Daar heb je dus die spraakgebondenheid, die grensgewoonte he. Midden in dat moeras, toen in die jaren dat dat nog niet ontgonnen is...het echte ontginningsproces moet je plaatsen zo rond ruwweg tussen de late jaren van Bismarck, zo 1890 in die gooi....tot 1950 zeg maar. Dan worden de venen ontgonnen. En de veenkoloniën zijn van eerdere datum. Pekela en dat soort spul. Maar dat werd aangekocht door de stad Groningen. Maar goed. Midden ergens in dat proces zat een hutachtig geval, een hutje.
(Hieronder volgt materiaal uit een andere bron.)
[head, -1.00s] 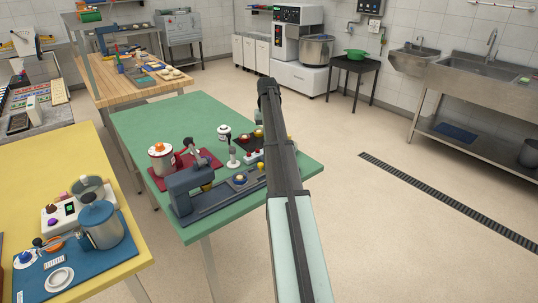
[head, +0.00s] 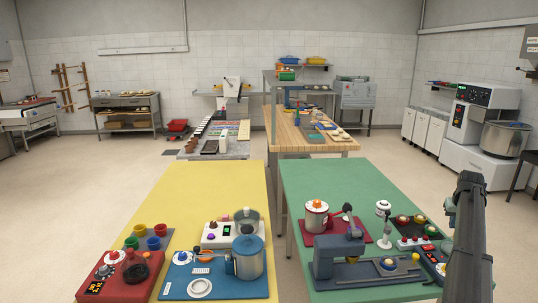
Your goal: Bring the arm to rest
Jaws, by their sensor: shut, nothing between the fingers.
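My arm (head: 469,235) rises at the right side of the head view, a dark link standing nearly upright in front of the green table's right edge. A small grey-green part of my arm (head: 450,215) shows just left of its upper end. My gripper's fingers are not visible; the arm itself hides what is beyond it. Nothing is seen hanging from the arm.
A yellow table (head: 210,190) stands left with more devices. Open floor (head: 90,210) lies far left.

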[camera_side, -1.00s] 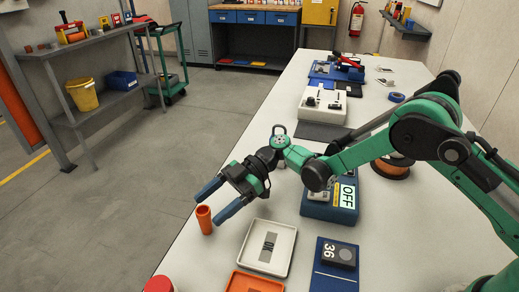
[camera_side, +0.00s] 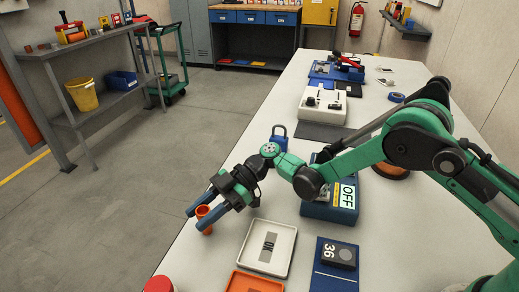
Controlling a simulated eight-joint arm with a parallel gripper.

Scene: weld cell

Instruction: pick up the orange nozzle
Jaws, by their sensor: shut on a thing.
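The orange nozzle (camera_side: 206,230) stands upright near the left edge of the white table (camera_side: 215,262). My gripper (camera_side: 197,218) is around it from the upper right, one blue finger on each side, and is shut on it. The near finger hides part of the nozzle's middle. The nozzle's base appears to be at the table surface; I cannot tell whether it is lifted.
A white tray marked OK (camera_side: 250,263) lies right of the nozzle, with an orange tray (camera_side: 243,283) in front of it. A blue padlock (camera_side: 279,139) is behind my wrist.

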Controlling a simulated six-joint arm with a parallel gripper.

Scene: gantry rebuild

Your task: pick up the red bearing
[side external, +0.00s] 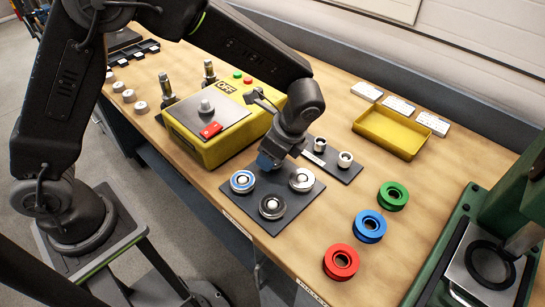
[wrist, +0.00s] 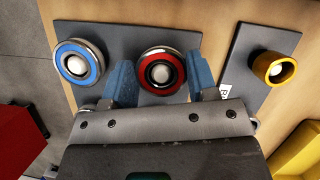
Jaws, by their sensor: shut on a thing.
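The red bearing (wrist: 160,57) has a red ring in a silver rim, with a pale post showing through its centre. In the wrist view it lies between the two blue fingers of my gripper (wrist: 162,78), which is shut on it. In the side view my gripper (side external: 268,162) points down at the far left corner of the dark bearing plate (side external: 292,209) and hides the red bearing. A blue bearing (side external: 243,181), a black bearing (side external: 272,206) and a silver bearing (side external: 301,179) sit on the same plate. The blue bearing (wrist: 79,64) also shows left in the wrist view.
A small plate with two posts (side external: 332,160) stands behind the bearings. A yellow control box (side external: 220,145) is close on the left. Green (side external: 392,196), blue (side external: 369,226) and red (side external: 341,262) rings lie to the right. A yellow tray (side external: 390,132) is behind; a green press (side external: 500,225) stands far right.

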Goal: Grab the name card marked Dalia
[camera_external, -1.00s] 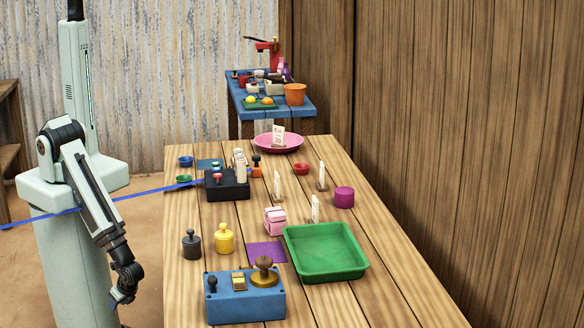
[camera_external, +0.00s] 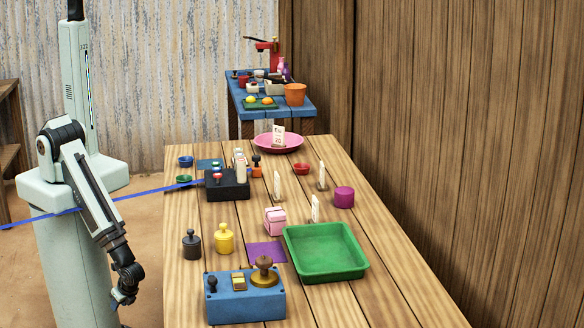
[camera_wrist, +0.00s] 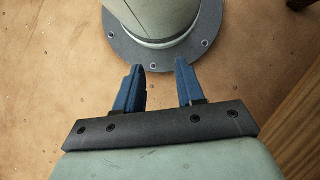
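Three small white upright cards stand on the wooden table in the outside view: a left one (camera_external: 277,185), a right one (camera_external: 322,176) and a nearer one (camera_external: 315,209). Their faces are too small and edge-on to read, so I cannot tell which is marked Dalia. Another white card with unreadable marks (camera_external: 278,136) stands at the pink plate (camera_external: 293,145). My gripper (camera_external: 122,298) hangs low, left of the table and well away from the cards. In the wrist view my gripper (camera_wrist: 160,68) has its two blue fingers apart, with nothing between them.
On the table (camera_external: 385,285) are a green tray (camera_external: 362,268), a blue box with knobs (camera_external: 230,307), a black box (camera_external: 227,190), yellow (camera_external: 224,240) and dark weights (camera_external: 192,245), pink blocks (camera_external: 275,221) and a purple cylinder (camera_external: 344,197). A wooden wall (camera_external: 470,120) stands to the right.

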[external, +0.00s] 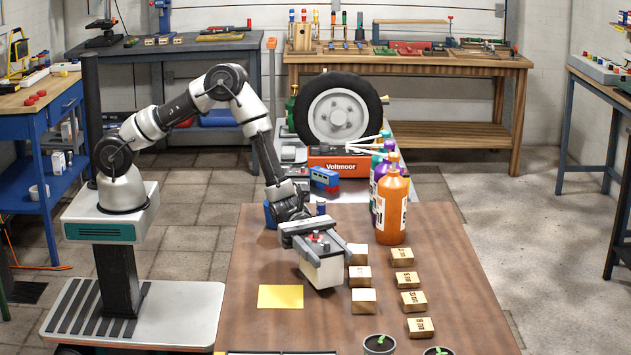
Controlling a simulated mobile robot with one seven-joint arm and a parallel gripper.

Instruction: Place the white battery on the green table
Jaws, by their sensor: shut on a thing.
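The white battery (323,270), a pale box with a grey top and a small red part on it, is in my gripper (322,246). My gripper is shut on its upper part from above. The battery is slightly tilted in the picture, over the brown wooden table (250,240). I cannot tell whether its bottom touches the tabletop. No table with a clearly green top shows in this view.
A yellow sheet (281,297) lies to the left. Small plant pots (379,344) stand in front. A wheel (339,112) and a red Voltmoor box (340,164) are behind.

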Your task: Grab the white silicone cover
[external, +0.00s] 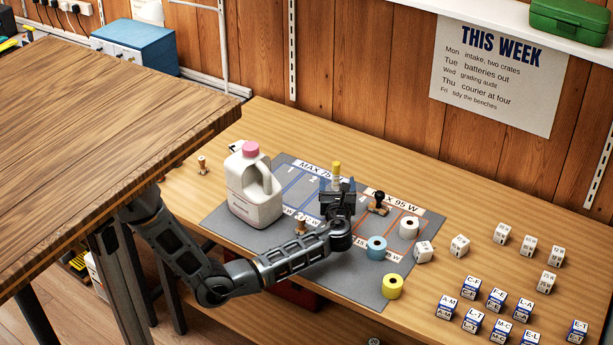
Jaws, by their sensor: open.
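I cannot pick out a white silicone cover for certain. White things in the external view are a short white roll with a dark hole (409,227) on the grey mat's right part, and several white lettered cubes to its right, one of them (423,251) near the mat's edge. My gripper (338,186) is open over the middle of the mat, left of the white roll. A small upright piece with a yellow top and a pale body (337,172) shows at the jaws. My gripper hides its lower part, and I cannot tell whether the jaws touch it.
A white jug with a pink cap (255,188) stands on the mat's left. A blue roll (376,248), a yellow roll (391,287) and a dark stamp (379,203) are near my gripper. Blue-and-white cubes (496,299) fill the front right. A brown table (100,120) stands at left.

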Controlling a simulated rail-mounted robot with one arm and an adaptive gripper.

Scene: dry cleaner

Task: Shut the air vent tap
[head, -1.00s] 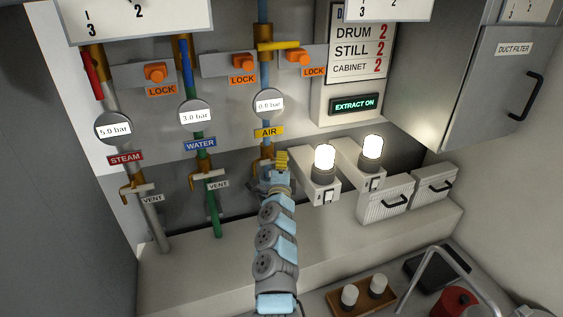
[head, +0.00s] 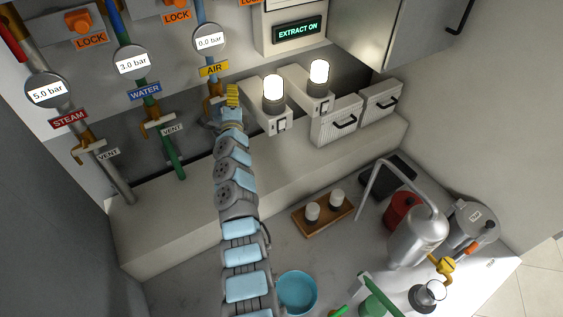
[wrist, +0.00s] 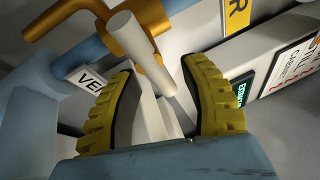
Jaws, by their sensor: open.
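The air vent tap is a brass fitting (wrist: 145,62) with a pale grey round handle (wrist: 130,38), below the yellow AIR label (head: 214,69). In the head view, part of its brass (head: 213,105) shows beside my gripper (head: 232,96), which hides the rest. In the wrist view, my gripper (wrist: 165,85) has its two yellow ribbed fingers apart, one on each side of a grey stem. I cannot tell whether a finger touches the tap. The air gauge (head: 209,41) reads 0.0 bar.
The green water pipe and its vent tap (head: 157,119) stand left of my arm; the steam vent tap (head: 88,149) is farther left. Two lit lamps (head: 273,88) (head: 319,72) stand close on the right. A bench below holds a wooden tray (head: 322,217) and vessels.

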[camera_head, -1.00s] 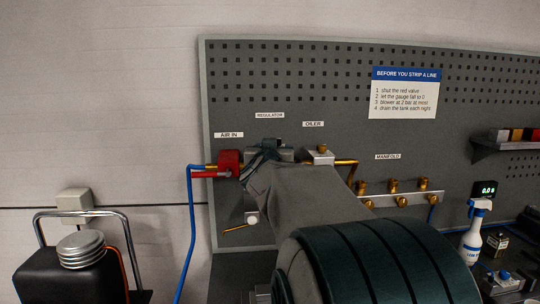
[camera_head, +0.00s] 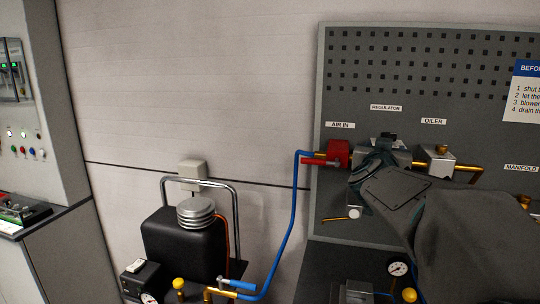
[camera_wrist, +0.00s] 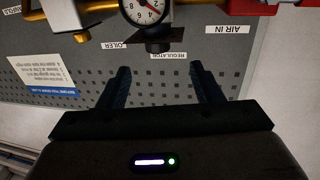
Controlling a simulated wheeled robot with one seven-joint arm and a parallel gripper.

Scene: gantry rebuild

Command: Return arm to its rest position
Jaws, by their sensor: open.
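My gripper (camera_wrist: 162,78) is open and empty in the wrist view, its two dark fingers spread apart. That view is upside down. The dark regulator knob (camera_wrist: 158,45) lies beyond the fingertips, in line with the gap, and I see no contact. A round gauge (camera_wrist: 145,10) is just above it in that picture. In the head view my grey arm (camera_head: 450,230) reaches from the lower right up to the panel. Its end covers part of the regulator (camera_head: 400,157), so the fingers are hard to make out there.
The red valve (camera_head: 338,153) is close left of my gripper, and the oiler (camera_head: 436,160) is close right. A blue hose (camera_head: 292,215) hangs down to a black tank (camera_head: 185,245) at lower left. A control cabinet (camera_head: 28,110) stands at far left.

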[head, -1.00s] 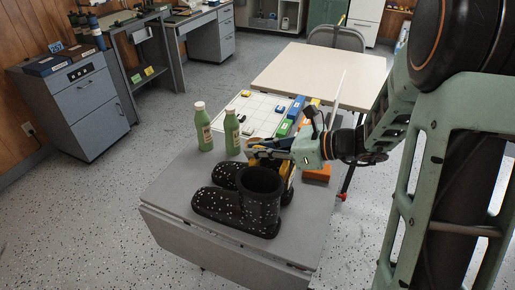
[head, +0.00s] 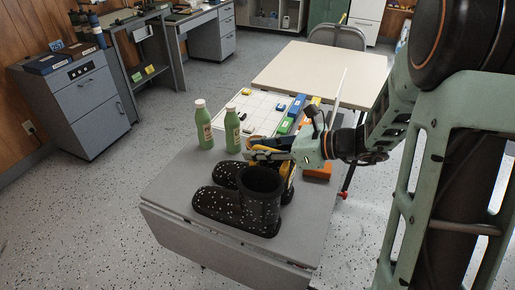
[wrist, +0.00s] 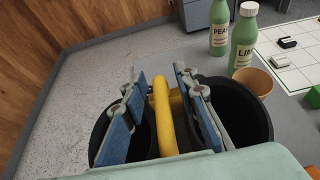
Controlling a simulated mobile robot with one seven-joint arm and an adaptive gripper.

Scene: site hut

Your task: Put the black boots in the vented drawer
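The black boots (head: 240,208) with white dots stand upright side by side on a grey table (head: 175,185). In the wrist view, their dark openings (wrist: 242,105) lie on either side of a yellow bar (wrist: 164,118). My gripper (head: 268,150) is at the top of the boots. In the wrist view, its blue-padded fingers (wrist: 160,98) are apart, one on each side of the yellow bar, with gaps showing. A grey cabinet (head: 85,105) with shut drawers stands at the far left; I cannot make out vents on it.
Two green bottles (head: 204,127) and an orange-brown bowl (wrist: 253,81) stand close behind the boots. A white gridded board (head: 258,112) with small blocks lies beyond. A cream table (head: 320,72) is behind. Speckled floor is clear between the grey table and the cabinet.

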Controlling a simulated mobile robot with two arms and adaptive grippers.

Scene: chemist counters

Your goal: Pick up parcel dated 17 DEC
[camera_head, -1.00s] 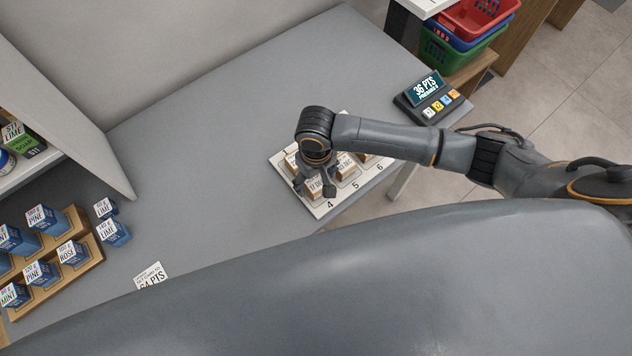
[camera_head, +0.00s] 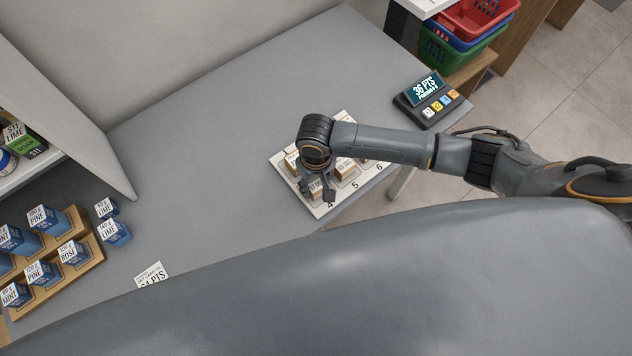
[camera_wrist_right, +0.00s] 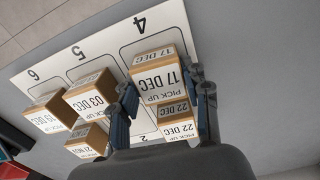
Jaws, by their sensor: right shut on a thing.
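The parcel dated 17 DEC is a small brown box with a white label; it shows in the right wrist view (camera_wrist_right: 155,78) and in the head view (camera_head: 315,188). It is at the space marked 4 on the white numbered board (camera_head: 318,209). My right gripper (camera_head: 316,191) is over it, pointing down, with one finger on each side. In the right wrist view my right gripper (camera_wrist_right: 161,84) is shut on this parcel. I cannot tell whether the parcel's underside touches the board. My left gripper is not in view.
A parcel marked 22 DEC (camera_wrist_right: 176,127) is close beside the held one. Parcels marked 03 DEC (camera_wrist_right: 90,95) and 21 NOV (camera_wrist_right: 88,143) stand nearby. A keypad (camera_head: 428,100) is to the right of the board. The grey counter (camera_head: 220,170) is clear left of it.

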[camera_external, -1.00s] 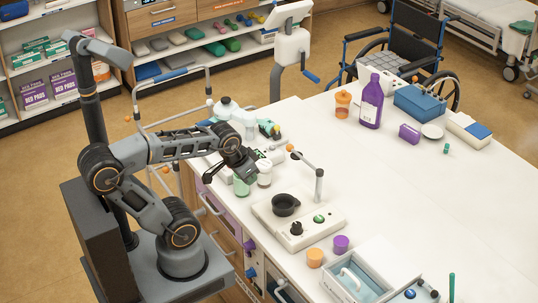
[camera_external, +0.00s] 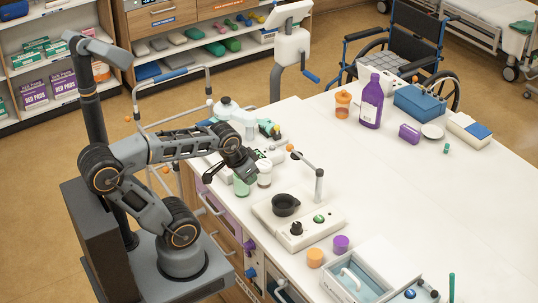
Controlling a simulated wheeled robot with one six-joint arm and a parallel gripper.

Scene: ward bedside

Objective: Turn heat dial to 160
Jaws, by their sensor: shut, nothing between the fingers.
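The heat dial is most likely the black knob (camera_external: 296,228) on the front of a white bench device (camera_external: 325,231). Its scale and setting are too small to read. A green control (camera_external: 319,218) sits to the right of the knob, and a black bowl (camera_external: 286,204) rests on top of the device. My gripper (camera_external: 245,176) is shut and empty. It is up and to the left of the device, close to a green-bodied jar (camera_external: 242,187) and a small white-capped jar (camera_external: 264,180). I cannot tell whether it touches them.
An upright grey post (camera_external: 319,186) with an orange-tipped arm rises behind the device. Orange (camera_external: 315,257) and purple (camera_external: 341,244) cups stand to its front right, beside an open tray (camera_external: 358,279).

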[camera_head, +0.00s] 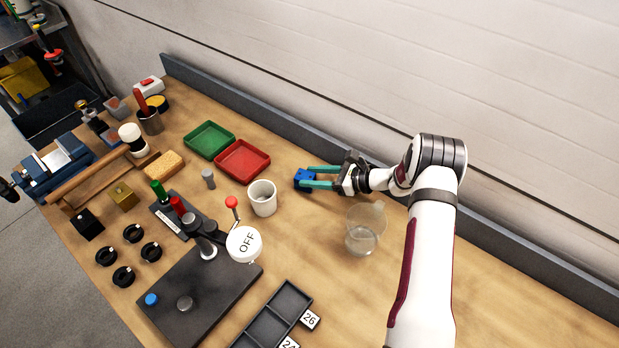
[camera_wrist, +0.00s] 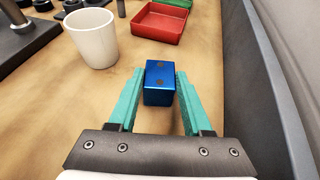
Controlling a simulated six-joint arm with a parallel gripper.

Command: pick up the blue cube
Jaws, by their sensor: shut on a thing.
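The blue cube (camera_head: 303,177) is between the teal fingers of my gripper (camera_head: 316,178), on or just above the wooden table near the back wall. I cannot tell whether the cube is clear of the table.
A white cup (camera_head: 262,197) stands left of the cube. A red tray (camera_head: 242,161) and a green tray (camera_head: 209,139) lie beyond it. A clear glass jug (camera_head: 362,238) stands near my arm. A grey ledge (camera_head: 300,130) runs along the wall.

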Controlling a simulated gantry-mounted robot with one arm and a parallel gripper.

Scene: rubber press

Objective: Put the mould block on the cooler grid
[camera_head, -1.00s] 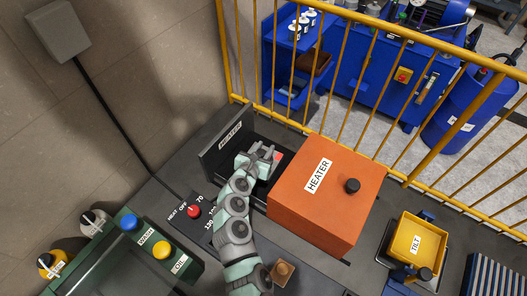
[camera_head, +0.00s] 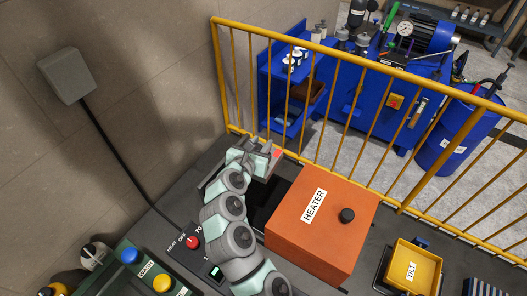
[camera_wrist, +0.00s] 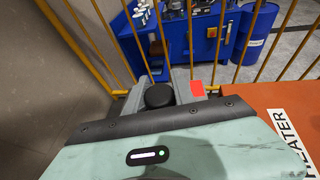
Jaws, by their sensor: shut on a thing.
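My gripper (camera_head: 268,158) is raised over the far end of the dark bench, by the yellow railing. In the wrist view its jaws (camera_wrist: 163,98) are shut around a round black knob (camera_wrist: 159,95). What the knob belongs to is hidden by my gripper. A dark panel (camera_head: 208,178) shows partly behind my gripper; whether it is joined to the knob I cannot tell. I cannot make out the mould block. A blue striped slatted surface (camera_head: 484,287) at the lower right edge may be the cooler grid; no label shows.
An orange heater box (camera_head: 318,232) with a black knob stands right of my arm, beside a dark opening (camera_head: 268,203). A yellow tilt tray (camera_head: 412,268) is farther right. The yellow railing (camera_head: 330,62) runs behind the bench. A green button panel (camera_head: 140,272) is lower left.

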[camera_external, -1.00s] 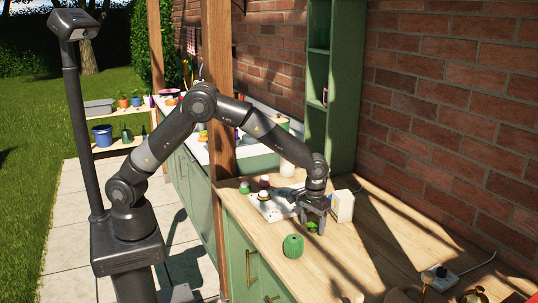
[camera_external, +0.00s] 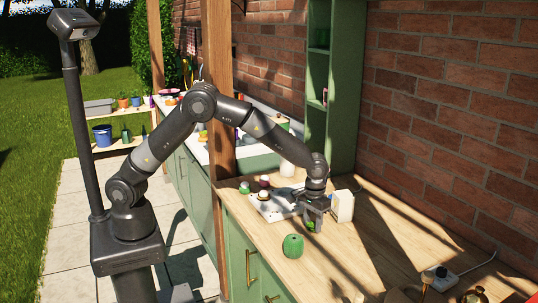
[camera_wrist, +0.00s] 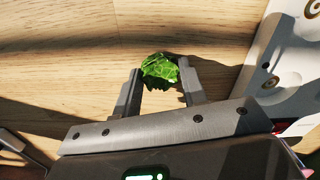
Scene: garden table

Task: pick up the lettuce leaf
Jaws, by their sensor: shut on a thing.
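The lettuce leaf (camera_wrist: 160,70) is bright green and crinkled. In the wrist view it sits between the two fingertips of my gripper (camera_wrist: 161,82), which is shut on it. In the external view a small green bit of the leaf (camera_external: 311,224) shows at my gripper (camera_external: 315,218), low over the wooden counter. The frames do not clearly show whether the leaf touches the counter.
A green round object (camera_external: 293,246) stands in front of my gripper. A white board (camera_external: 270,205) with small jars lies to the left, and a cream box (camera_external: 342,206) stands close on the right. A brick wall (camera_external: 450,110) rises behind. The counter's right part (camera_external: 400,255) has free room.

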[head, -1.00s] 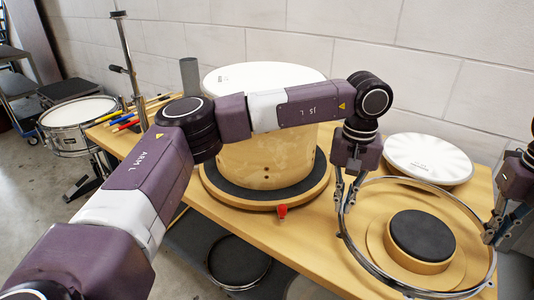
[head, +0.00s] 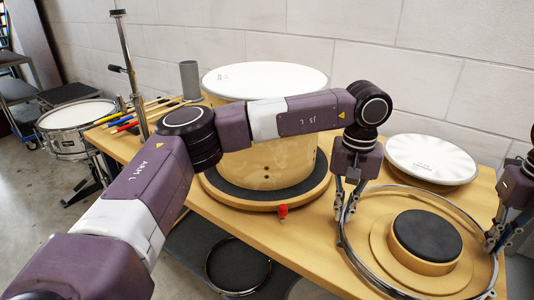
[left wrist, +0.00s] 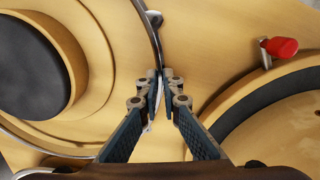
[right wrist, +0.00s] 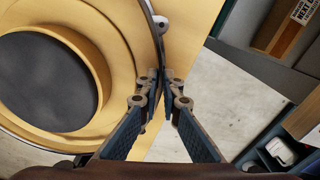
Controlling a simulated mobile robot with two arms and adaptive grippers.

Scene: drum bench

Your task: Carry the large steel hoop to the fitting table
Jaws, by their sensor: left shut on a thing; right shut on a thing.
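The large steel hoop (head: 386,288) is a thin shiny ring with small lugs, at the right of the head view. It surrounds a round wooden stand with a dark padded top (head: 426,235) on the wooden table (head: 318,240). My left gripper (head: 345,214) is shut on the hoop's left rim, and the rim runs between its fingers in the left wrist view (left wrist: 160,80). My right gripper (head: 491,240) is shut on the right rim, also seen in the right wrist view (right wrist: 162,82). I cannot tell whether the hoop touches the table.
A wooden drum shell with a white head (head: 264,80) stands on a round dark-topped base at the table's middle, with a red knob (head: 283,210) beside it. A white drumhead (head: 431,159) lies behind the hoop. Drumsticks (head: 135,117) lie at left. Another hoop (head: 238,268) is below.
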En als je daar een leuke tekeningen zoekt...dat moet je even naar het archief van Groningen gaan. Daar zijn foto's van gemaakt. [verteller vertelt waar de foto's te vinden zijn]. Dan staat er zo'n huisje midden in het veld, maar de winter is op komst. Dus op een zeker moment zegt Jan tegen z'n Grietje: [verteller spreekt Gronings. 'Grait....'].

RK: Dit begrijp ik al niet.[lacht]

H: Daar heb je het al weer he! [lacht] Daarmee gaat eigenlijk al een beetje het eigene van het verhaal he. Wat schiet je ook tekort, jij met je talenkennis [lacht]. Terug plagen hoor.
Daarmee gaat eigenlijk een beetje van het eigene van het verhaal verloren he. Ik gebruik het zelf in mijn verhalen en gaat het tussen haakjes een verklaring bij geven.

RK: Ik snap het.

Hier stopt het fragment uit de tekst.